Catatan ini terbit di halaman empat Bontang Post edisi Selasa, 8 Juli 2014.
Kampanye Hitam dan Salat Tarawih
Oleh: Lukman Maulana
Redaktur Bontang Post
TANGGAL 9 Juli besok merupakan hari yang bersejarah bagi bangsa Indonesia. Kita, untuk kesekian kalinya bakal menentukan siapa yang layak menjadi pemimpin negeri ini. Ya, pemilihan presiden (pilpres) memang sangat menyita perhatian publik beberapa waktu ini. Bahkan sebelum masa kampanye dimulai sejak 4 Juni lalu, gaung ajang lima tahun sekali ini telah jauh hari terdengar. Tim sukses masing-masing calon presiden (capres) ‘seakan’ telah curi start waktu kampanye.
Kampanye pilpres ini dilakukan lewat beragam cara. Baik secara langsung maupun melalui jejaring sosial di dunia maya. Baik yang terorganisir oleh tim, maupun yang sukarela oleh pihak-pihak yang merasa cocok dengan salah seorang kandidat. Di antara bentuk kampanye itu, banyak yang menjurus kampanye hitam, bentuk kampanye yang bisa diartikan menjelek-jelekkan kandidat capres yang ada.
Kampanye hitam atau black campaign, sepengetahuan saya memiliki banyak definisi. Glosarium.org mendefinisikan kampanye ini dengan kampanye untuk menjatuhkan lawan politik melalui isu-isu yang tidak berdasar. Metode yang digunakan biasanya desas-desus dari mulut ke mulut dan sekarang ini telah memanfaatkan kecanggihan teknologi, multimedia, dan media massa.
Sementara Wikipedia Indonesia memaparkan bahwa kampanye ini adalah penggunaan metode rayuan yang merusak, sindiran atau rumor yang tersebar mengenai sasaran kepada para kandidat atau calon kepada masyarakat agar menimbulkan presepsi yang dianggap tidak etis terutama dalam hal kebijakan publik.
Komunikasi ini diusahakan agar menimbulkan fenomena sikap resistensi dari para pemilih, kampanye hitam umumnya dapat dilakukan oleh kandidat atau calon bahkan pihak lain secara efisien karena kekurangan sumber daya yang kuat untuk menyerang salah satu kandidat atau calon lain dengan bermain pada permainan emosi para pemilih agar pada akhirnya dapat meninggalkan kandidat atau calon pilihannya.
Berkaca pada dua definisi di atas, kampanye hitam singkatnya adalah bentuk kampanye yang menjatuhkan pihak-pihak tertentu, yang dalam hal ini kandidat presiden. Penggunaan fitnah dan informasi yang tidak dapat dipertanggungjawabkan kerap mewarnai bentuk kampanye ini. Sehingga, masyarakat terpapar informasi buruk tentang salah seorang kandidat, yang diharapkan pelaku kampanye hitam untuk tidak memilih kandidat tersebut, lantas berpaling pada kandidat lainnya.
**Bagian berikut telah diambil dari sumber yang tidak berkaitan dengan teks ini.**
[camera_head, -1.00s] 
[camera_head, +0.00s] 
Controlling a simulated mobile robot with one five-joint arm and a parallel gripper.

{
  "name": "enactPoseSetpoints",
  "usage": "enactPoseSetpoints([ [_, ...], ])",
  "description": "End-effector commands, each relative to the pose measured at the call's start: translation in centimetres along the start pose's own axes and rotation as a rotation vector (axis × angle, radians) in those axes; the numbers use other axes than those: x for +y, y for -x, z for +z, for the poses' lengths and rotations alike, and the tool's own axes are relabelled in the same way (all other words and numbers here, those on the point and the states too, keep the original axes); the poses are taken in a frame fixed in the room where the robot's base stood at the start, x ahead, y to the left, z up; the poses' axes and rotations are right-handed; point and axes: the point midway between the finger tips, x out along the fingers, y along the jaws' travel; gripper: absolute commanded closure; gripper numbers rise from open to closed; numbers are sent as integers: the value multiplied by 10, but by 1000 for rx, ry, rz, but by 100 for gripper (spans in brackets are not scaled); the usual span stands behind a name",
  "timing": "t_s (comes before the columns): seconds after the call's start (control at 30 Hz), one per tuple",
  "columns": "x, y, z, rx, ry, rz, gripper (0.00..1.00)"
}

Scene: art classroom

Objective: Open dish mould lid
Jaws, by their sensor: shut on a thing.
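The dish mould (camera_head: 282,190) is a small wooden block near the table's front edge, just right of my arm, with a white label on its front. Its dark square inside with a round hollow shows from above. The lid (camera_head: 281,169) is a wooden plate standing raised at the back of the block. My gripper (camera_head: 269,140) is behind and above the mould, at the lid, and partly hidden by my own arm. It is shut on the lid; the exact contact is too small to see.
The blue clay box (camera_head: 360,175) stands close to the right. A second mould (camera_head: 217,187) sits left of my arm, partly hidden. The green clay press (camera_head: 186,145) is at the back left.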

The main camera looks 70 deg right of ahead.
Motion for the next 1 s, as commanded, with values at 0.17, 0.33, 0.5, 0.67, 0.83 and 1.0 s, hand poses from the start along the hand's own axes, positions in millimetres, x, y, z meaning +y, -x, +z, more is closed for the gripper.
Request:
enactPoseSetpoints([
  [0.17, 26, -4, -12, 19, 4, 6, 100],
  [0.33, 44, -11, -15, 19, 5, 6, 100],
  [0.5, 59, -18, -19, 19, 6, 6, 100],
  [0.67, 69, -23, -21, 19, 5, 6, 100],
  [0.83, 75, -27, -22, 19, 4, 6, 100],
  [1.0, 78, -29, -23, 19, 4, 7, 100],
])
Praktik kampanye hitam ini umum kita temukan dalam setiap pemilihan umum (pemilu). Baik pemilu kepala daerah (pemilukada), pemilu legislatif (pileg), maupun pilpres. Namun, tampaknya aroma kampanye hitam begitu terasa pada pilpres kali ini, yang hanya menawarkan dua pilihan sejak awal. Sangat berbeda dibandingkan pilpres tahun-tahun sebelumnya. Mungkin hal ini dikarenakan masing-masing kandidat memiliki celah kelemahan, yang bisa ‘dimainkan’ menjadi kampanye hitam.
Menemukan kampanye hitam bukanlah hal yang sulit. Berbagai media baik cetak, elektronik, maupun online seakan berlomba menyajikannya. Yang paling fenomenal adalah beredarnya tabloid Obor Rakyat, serta ‘keberpihakan’ dua televisi swasta nasional yang para pemiliknya mendukung kandidat tertentu. Ironis memang, media yang mestinya netral, justru menjadi corong kampanye hitam. Belum lagi beragam media online yang menyajikan ‘kampanye hitam’ melalui komentar-komentar para pengamat.
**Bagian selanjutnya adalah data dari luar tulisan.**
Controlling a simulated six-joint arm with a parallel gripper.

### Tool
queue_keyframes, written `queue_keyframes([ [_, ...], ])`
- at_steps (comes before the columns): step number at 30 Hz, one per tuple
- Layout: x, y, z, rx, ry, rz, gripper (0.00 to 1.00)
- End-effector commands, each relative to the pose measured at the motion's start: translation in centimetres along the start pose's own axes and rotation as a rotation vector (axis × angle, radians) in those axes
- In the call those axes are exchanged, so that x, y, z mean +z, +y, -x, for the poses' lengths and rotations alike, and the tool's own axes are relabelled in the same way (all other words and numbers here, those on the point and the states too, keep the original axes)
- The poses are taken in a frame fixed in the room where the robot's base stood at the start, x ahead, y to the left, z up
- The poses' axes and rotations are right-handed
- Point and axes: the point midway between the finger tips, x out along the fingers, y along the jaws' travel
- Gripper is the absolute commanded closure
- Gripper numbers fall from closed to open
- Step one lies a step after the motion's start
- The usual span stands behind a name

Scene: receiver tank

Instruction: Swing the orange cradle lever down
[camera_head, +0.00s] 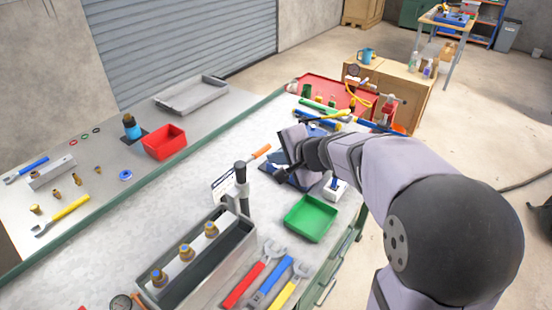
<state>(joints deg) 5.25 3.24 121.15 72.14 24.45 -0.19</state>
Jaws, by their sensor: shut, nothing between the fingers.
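The orange lever (261,151) shows as a short orange bar on the workbench, just left of my gripper. It slants up to the right, with a thin grey part at its lower left end. The picture is too small to tell its exact angle or what it pivots on. My gripper (279,174) is shut and empty at the end of my arm, which reaches in from the right. It is right of and a little below the lever in the picture, and looks apart from it. My wrist covers part of the dark blue piece (303,181) beneath it.
A grey trough (243,262) with brass-topped fittings and a dark-capped post (240,178) stand left of my gripper. A green tray (311,218) and several wrenches (268,282) lie nearer. A red tray (316,86) with tools lies behind. Bare bench (185,205) is left.

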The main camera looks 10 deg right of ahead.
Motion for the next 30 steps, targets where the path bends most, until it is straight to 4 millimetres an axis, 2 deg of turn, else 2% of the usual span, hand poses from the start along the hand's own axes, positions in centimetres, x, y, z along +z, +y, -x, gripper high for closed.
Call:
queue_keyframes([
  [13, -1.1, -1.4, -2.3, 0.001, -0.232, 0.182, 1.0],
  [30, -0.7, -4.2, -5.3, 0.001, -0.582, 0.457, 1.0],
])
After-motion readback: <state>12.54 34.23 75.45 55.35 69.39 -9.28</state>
Yang mengerikan adalah kampanye hitam yang menyangkutpautkan dengan Suku, Agama, Ras, dan Antargolongan (SARA). Kampanye hitam dengan unsur SARA menurut saya adalah kampanye hitam yang paling buruk. Karena isu SARA begitu sensitif, dan membawa SARA dalam ranah politik hanya akan melahirkan sebuah konflik yang bersifat desktruktif alias merusak. Konflik seperti ini berpotensi menimbulkan kekerasan, yang menyebabkan pertumpahan darah. Ujung-ujungnya perang saudara. Apakah ini yang kita inginkan?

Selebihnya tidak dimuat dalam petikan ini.